▶ Direction: Below are the records. Restate word for word every line from the one that contains "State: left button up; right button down" through the final line, both included.

# Dataset records start

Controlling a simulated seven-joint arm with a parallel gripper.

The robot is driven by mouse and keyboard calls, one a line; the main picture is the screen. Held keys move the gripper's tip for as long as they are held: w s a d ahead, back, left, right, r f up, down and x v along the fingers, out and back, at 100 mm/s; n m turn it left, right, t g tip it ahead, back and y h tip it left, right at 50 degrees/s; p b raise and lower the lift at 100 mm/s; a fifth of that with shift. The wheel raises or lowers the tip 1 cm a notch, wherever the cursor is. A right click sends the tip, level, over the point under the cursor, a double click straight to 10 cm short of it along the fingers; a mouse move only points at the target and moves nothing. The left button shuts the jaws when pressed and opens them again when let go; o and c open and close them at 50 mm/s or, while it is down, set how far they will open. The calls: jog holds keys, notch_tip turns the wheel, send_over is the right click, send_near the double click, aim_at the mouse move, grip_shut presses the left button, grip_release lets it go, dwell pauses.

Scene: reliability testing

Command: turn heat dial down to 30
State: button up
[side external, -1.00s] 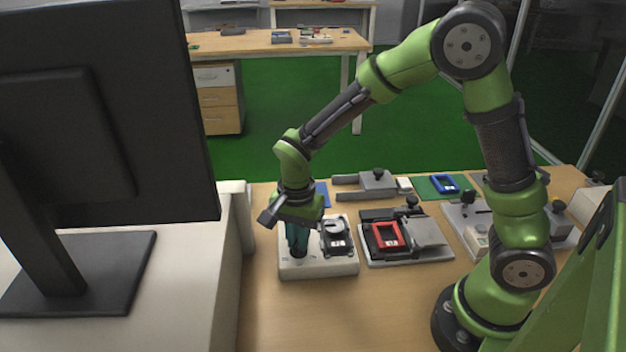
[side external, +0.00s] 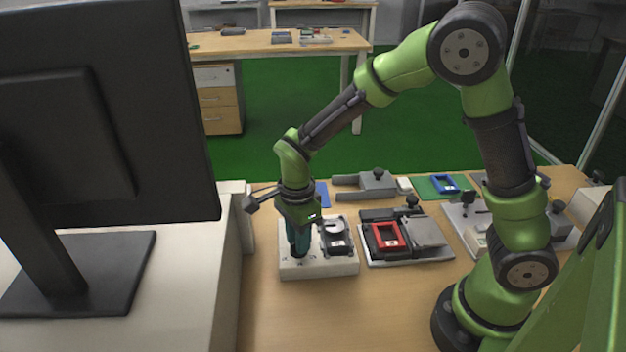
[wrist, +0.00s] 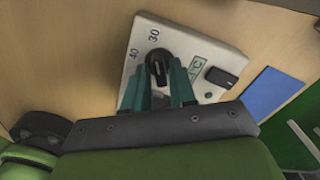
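The heat dial (wrist: 158,62) is a black knob on a white box (wrist: 135,45), seen in the wrist view with "30" and "40" printed beyond it. My gripper (wrist: 160,75) points down over the box, with its dark green fingers on either side of the knob, seemingly closed on it. The knob's pointer mark is too small to read surely. In the side view, my gripper (side external: 298,250) stands upright over the left part of the white box (side external: 320,269), and its fingers hide most of the dial.
A black rocker-like switch (wrist: 220,76) sits on the box right of the dial. A dark fixture with a round part (side external: 336,235) is on the box's right half. A fixture with a red frame (side external: 387,236) stands to the right. A monitor (side external: 100,110) is at left.

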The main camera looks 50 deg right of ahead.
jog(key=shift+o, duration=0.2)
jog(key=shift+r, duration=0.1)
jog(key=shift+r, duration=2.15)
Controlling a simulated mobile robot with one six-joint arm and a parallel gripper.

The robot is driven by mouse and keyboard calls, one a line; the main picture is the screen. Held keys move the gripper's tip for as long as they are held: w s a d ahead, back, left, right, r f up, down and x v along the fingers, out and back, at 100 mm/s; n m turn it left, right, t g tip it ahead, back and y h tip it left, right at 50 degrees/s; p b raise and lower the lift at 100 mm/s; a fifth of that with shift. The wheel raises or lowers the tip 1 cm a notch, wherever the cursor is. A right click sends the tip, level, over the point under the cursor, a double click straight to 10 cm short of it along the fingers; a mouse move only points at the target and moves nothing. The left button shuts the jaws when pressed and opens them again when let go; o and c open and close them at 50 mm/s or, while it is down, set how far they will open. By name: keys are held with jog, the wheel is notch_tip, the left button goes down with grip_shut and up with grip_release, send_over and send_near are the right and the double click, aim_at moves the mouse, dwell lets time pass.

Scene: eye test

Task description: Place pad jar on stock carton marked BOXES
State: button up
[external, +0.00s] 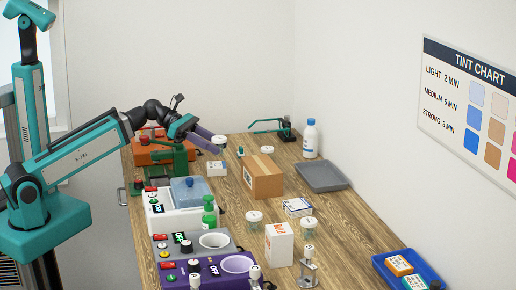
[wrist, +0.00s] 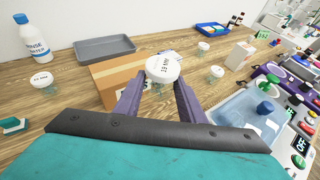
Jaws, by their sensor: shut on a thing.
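My gripper (external: 217,146), with purple fingers, is shut on a jar with a white lid (external: 219,139). In the wrist view the jar (wrist: 163,69) sits between the fingertips of my gripper (wrist: 158,98); its lid carries small print that I cannot read surely. The jar is held up, apart from the carton. A brown cardboard carton (external: 264,179) stands on the table, right of and below my gripper in the external view. In the wrist view the carton (wrist: 108,73) is behind the left finger, partly hidden by finger and jar. Its marking is not readable.
Similar white-lidded jars (external: 254,217) stand nearby. A grey tray (external: 322,178) and a rinse bottle (external: 310,140) are on the far side. A white upright box with orange print (external: 279,244) stands nearer the front. A blue-lidded device (external: 187,195) lines the left edge.

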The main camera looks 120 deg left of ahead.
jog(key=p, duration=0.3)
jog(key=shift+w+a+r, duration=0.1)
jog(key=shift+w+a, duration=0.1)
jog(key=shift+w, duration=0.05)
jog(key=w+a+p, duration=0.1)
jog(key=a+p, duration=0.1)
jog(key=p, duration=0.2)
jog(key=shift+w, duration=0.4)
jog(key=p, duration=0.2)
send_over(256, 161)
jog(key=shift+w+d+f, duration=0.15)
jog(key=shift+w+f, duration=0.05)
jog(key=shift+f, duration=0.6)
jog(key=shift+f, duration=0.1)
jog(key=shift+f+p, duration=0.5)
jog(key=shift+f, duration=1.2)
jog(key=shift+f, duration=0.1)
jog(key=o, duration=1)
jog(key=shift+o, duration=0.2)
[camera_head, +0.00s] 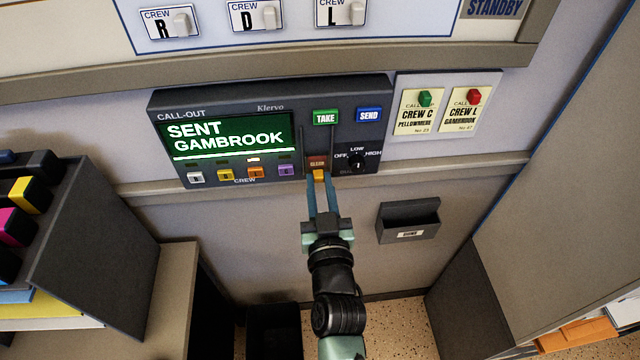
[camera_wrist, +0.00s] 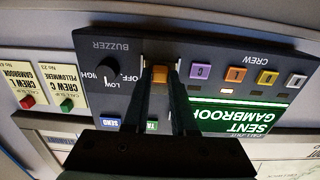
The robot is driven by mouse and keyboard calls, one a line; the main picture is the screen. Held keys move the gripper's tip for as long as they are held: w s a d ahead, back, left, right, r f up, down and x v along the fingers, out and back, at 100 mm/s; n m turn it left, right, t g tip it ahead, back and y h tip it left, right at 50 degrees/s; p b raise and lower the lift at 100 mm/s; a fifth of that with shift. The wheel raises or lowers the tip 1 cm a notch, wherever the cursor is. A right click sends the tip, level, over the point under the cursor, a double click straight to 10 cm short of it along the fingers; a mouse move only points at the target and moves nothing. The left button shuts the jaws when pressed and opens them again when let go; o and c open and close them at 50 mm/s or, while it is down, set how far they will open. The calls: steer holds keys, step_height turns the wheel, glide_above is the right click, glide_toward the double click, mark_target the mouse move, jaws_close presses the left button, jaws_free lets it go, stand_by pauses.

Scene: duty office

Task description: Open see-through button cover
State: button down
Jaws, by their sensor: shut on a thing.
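The dark call-out panel (camera_head: 345,95) is on the wall, its screen reading SENT GAMBROOK. At its lower middle is a red-brown button (camera_head: 317,162) with a small label. The clear cover is hard to make out; a small yellow-orange tab (camera_head: 319,176) at the button's lower edge appears to be its lip. My gripper (camera_head: 320,182) reaches up from below, its two blue fingers on either side of the tab, shut on it. In the wrist view, the orange tab (camera_wrist: 159,76) sits between the dark fingertips (camera_wrist: 160,84). The fingers hide part of the button area.
Green TAKE (camera_head: 325,117) and blue SEND (camera_head: 369,115) buttons sit above. A LOW/OFF/HIGH knob (camera_head: 356,161) is close on the right. Coloured crew buttons (camera_head: 255,172) are on the left. A small wall tray (camera_head: 408,220) is lower right. A dark rack (camera_head: 95,235) stands left.

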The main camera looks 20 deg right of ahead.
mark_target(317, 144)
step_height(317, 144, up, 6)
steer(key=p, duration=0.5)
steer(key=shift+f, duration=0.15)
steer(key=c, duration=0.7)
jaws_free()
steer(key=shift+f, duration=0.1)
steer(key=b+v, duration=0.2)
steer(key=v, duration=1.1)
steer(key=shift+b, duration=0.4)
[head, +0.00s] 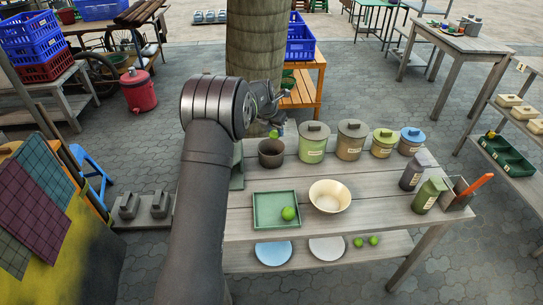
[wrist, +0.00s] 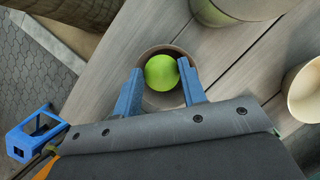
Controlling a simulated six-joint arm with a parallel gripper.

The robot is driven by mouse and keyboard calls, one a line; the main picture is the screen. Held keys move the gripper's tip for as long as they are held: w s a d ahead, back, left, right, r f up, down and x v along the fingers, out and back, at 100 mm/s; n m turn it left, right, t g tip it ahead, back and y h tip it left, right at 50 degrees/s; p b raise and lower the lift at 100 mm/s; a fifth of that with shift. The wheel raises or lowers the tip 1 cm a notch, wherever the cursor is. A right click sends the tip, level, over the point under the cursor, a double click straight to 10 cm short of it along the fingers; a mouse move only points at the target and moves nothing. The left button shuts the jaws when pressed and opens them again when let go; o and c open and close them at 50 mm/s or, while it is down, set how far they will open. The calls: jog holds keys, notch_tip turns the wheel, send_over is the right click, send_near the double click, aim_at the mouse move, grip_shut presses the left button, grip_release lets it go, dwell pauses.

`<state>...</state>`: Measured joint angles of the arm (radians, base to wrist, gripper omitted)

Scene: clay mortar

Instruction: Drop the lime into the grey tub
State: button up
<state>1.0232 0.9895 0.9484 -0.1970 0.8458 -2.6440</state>
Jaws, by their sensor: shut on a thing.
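A bright green lime (head: 273,134) is held by my gripper (wrist: 161,75). In the wrist view the lime (wrist: 160,70) sits between the two blue fingertips. In the wrist view the tub's rim (wrist: 150,107) shows around the lime. The lime appears above the tub's opening. My arm covers part of the scene to the left of the tub in the head view.
Lidded canisters (head: 313,144) stand in a row right of the tub. A green tray (head: 259,222) holding another lime (head: 289,213) and a cream bowl (head: 330,197) are in front. Bottles (head: 429,194) stand at the right. Plates and two limes lie on the lower shelf.

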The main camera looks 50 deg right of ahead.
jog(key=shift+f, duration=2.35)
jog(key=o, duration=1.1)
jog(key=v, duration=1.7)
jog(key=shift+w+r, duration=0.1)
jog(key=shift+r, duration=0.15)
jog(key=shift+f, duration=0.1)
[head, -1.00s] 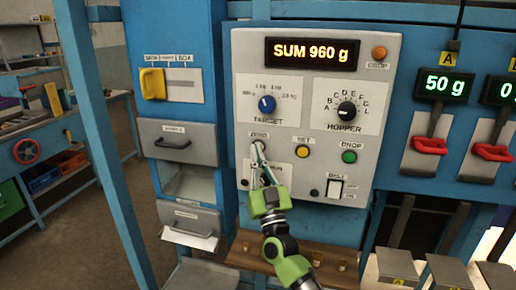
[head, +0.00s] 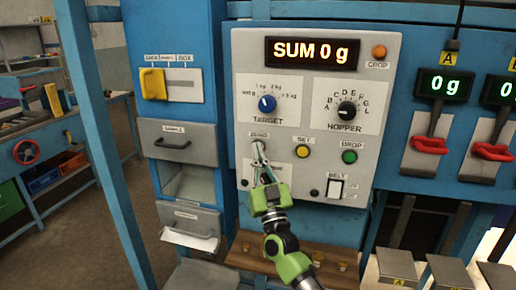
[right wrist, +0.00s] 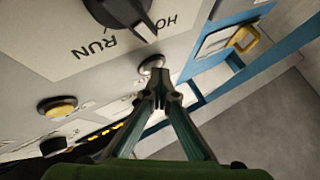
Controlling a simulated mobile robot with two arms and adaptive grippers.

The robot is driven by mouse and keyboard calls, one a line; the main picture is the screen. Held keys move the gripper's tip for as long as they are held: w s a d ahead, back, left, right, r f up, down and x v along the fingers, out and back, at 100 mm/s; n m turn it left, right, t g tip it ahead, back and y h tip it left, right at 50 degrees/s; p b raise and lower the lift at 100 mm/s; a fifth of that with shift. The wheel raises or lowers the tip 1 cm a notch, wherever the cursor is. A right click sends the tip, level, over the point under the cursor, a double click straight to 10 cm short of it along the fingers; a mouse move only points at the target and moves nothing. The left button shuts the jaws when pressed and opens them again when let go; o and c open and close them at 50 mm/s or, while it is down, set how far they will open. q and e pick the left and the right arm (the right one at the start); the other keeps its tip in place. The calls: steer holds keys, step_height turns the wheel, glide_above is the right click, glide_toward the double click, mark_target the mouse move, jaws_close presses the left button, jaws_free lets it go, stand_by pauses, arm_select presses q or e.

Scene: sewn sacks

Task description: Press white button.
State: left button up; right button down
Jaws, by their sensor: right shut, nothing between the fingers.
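The white button (head: 258,144) is under the ZERO label on the grey control panel (head: 315,190). In the right wrist view the button (right wrist: 151,65) looks pale and round, just beyond my fingertips. My right gripper (head: 259,158) is shut and empty, with its tips at the lower edge of the button and partly covering it. The shut tips (right wrist: 159,82) also show in the right wrist view; I cannot tell if they touch the button. The display (head: 312,51) reads SUM 0 g. My left gripper is not in view.
A yellow SET button (head: 302,151) and a green DROP button (head: 349,156) sit to the right. The TARGET knob (head: 267,103) and HOPPER knob (head: 346,110) are above. The orange button (head: 379,52) is at the top right. Red levers (head: 429,145) stand farther right.

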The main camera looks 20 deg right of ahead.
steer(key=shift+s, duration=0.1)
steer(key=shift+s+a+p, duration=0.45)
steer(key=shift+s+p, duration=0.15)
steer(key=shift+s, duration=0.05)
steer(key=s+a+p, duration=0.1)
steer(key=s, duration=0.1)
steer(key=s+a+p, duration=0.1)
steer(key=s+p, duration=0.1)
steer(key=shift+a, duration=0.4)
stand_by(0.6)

# Dataset records end

▶ Answer to this problem:
State: left button up; right button down
Jaws, by their sensor: right shut, nothing between the fingers.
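The white button (head: 258,144) is under the ZERO label on the grey control panel (head: 315,190). In the right wrist view the button (right wrist: 151,65) looks pale and round, just beyond my fingertips. My right gripper (head: 259,158) is shut and empty, with its tips at the lower edge of the button and partly covering it. The shut tips (right wrist: 159,82) also show in the right wrist view; I cannot tell if they touch the button. The display (head: 312,51) reads SUM 0 g. My left gripper is not in view.
A yellow SET button (head: 302,151) and a green DROP button (head: 349,156) sit to the right. The TARGET knob (head: 267,103) and HOPPER knob (head: 346,110) are above. The orange button (head: 379,52) is at the top right. Red levers (head: 429,145) stand farther right.

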The main camera looks 20 deg right of ahead.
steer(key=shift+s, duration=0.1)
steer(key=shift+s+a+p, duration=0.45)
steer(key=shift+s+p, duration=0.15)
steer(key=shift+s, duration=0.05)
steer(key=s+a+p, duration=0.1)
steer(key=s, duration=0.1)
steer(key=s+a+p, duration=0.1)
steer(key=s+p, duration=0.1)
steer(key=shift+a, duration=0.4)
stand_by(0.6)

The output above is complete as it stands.